En France:
Tout ce qui n´est pas autorisé est interdit !
Il circule le texte authentique suivant:
REPUBLIQUE FRANCAISE Liberté Égalité Fraternité MINISTERE DE L'INTERIEUR ____________ DIRECTION DES LIBERTEÉS PUBLIQUES ET DES AFFAIRES JURIDIQUES SOUS DIRECTION DES LIBERTÉS PUBLIQUES ET DE LA POLICE ADMINISTRATIVE Paris, le 23 JUIL. 1997 21 07D2/SS/GG/72543 Monsieur, Je vous informe que mes services envisagent de proposer au ministre de l'Intérieur, sur le fondement de l'article 14 de la loi du 29 juillet 1881 modifiée, sur la liberté de la presse, une mesure d'interdiction à l'encontre de l'ouvrage intitulé : "Le Massacre d'Oradour, 1 demi-siècle de mise en scène", élaboré par un collectif de libres chercheurs, animé par Vincent Reynouard, pour le motif suivant : La publication intitulée "Le Massacre d'Oradour, 1 demi-siècle de mise en scène", de par son contenu qui contribue à la propagation de la thèse négationniste de l'existence de crime contre l'humanité, fait courir un risque de trouble à l'ordre public. Conformément au décret du 28 novembre 1983 relatif à la procédure contradictoire, vous disposez d'un délai de 8 jours pour me présenter vos éventuelles observations, qui doivent être adressées à l'adresse suivante : Ministère de l'Intérieur Direction des Libertés Publiques et des Affaires Juridiques 11, rue des Saussaies 75008 Paris Veuillez croire, Monsieur, en l'assurance de mes sentiments distingues. Le Directeur des libertés publiques et des affaires juridiques Jean-Paul Faugere ADRESSE POSTALE : PLACE BEAUVAU 75800 PARIS CEDEX 08 STANDARD 01.49.27.49.27 -- 01.40.07.60.60 |
Cette lettre appelle évidemment quelques commentaires.

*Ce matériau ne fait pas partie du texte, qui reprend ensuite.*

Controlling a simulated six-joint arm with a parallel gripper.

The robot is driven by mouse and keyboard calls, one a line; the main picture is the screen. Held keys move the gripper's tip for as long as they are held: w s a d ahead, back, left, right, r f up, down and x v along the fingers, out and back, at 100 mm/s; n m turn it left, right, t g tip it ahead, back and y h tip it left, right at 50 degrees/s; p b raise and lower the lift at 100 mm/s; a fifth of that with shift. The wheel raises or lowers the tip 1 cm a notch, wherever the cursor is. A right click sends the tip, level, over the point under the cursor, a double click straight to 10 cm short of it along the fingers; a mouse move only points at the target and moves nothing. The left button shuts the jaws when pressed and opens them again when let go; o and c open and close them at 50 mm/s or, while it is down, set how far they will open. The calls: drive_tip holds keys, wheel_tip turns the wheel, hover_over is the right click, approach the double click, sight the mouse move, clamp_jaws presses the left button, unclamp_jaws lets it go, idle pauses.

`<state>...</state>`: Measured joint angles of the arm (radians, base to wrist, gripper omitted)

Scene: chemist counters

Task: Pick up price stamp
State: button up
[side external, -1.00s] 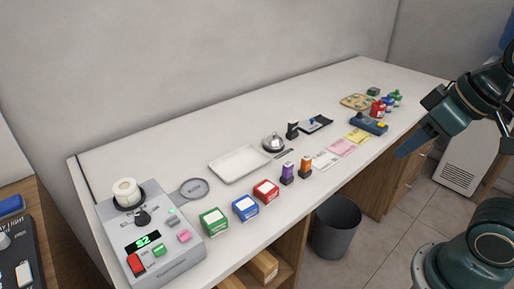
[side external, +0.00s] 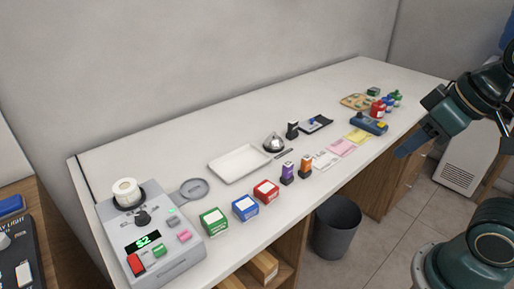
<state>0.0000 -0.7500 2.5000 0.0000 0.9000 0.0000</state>
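Several stamp-like items stand on the white counter (side external: 330,95); I cannot tell which is the price stamp. A purple stamp (side external: 288,172) and an orange stamp (side external: 306,167) stand upright side by side near the front edge. A black upright stamp-like item (side external: 292,129) stands behind them, next to a dark pad (side external: 316,124) with a small blue-topped item on it. My gripper (side external: 405,151) hangs at the right, in front of the counter's edge, apart from all of these. Its fingers are seen side-on, so its opening is hidden.
A grey machine (side external: 150,245) stands at the left end. Green, blue and red boxes (side external: 266,191), a white tray (side external: 240,163) and a silver bell (side external: 273,143) lie between. Papers (side external: 342,147), a blue device (side external: 368,125) and bottles (side external: 379,107) are at right. The counter's back strip is clear.

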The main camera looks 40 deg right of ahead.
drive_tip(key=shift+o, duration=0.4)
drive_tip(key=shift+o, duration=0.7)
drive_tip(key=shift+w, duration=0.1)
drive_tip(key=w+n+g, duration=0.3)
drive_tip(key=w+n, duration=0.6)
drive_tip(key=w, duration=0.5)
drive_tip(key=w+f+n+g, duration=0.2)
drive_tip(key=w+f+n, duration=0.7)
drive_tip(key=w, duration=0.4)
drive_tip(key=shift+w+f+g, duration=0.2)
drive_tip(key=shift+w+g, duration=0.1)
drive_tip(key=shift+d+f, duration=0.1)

1/Il faut toujours commencer par apprécier l'existence, au pays qui est l'héritier de la Révolution française et qui se présente comme saisi par le prurit des droits de l'homme, d'une fonction intitulée "Direction des libertés publiques", que l'on croyait réservée à la société qu'Orwell décrit dans 1984.
2/Nous avons eu le loisir de noter que les gommeux qui occupent ces postes font ensuite de brillantes carrières de porte-coton dans les cabinets ministériels. Ces hauts-fonctionnaires sont des animaux à échine souple.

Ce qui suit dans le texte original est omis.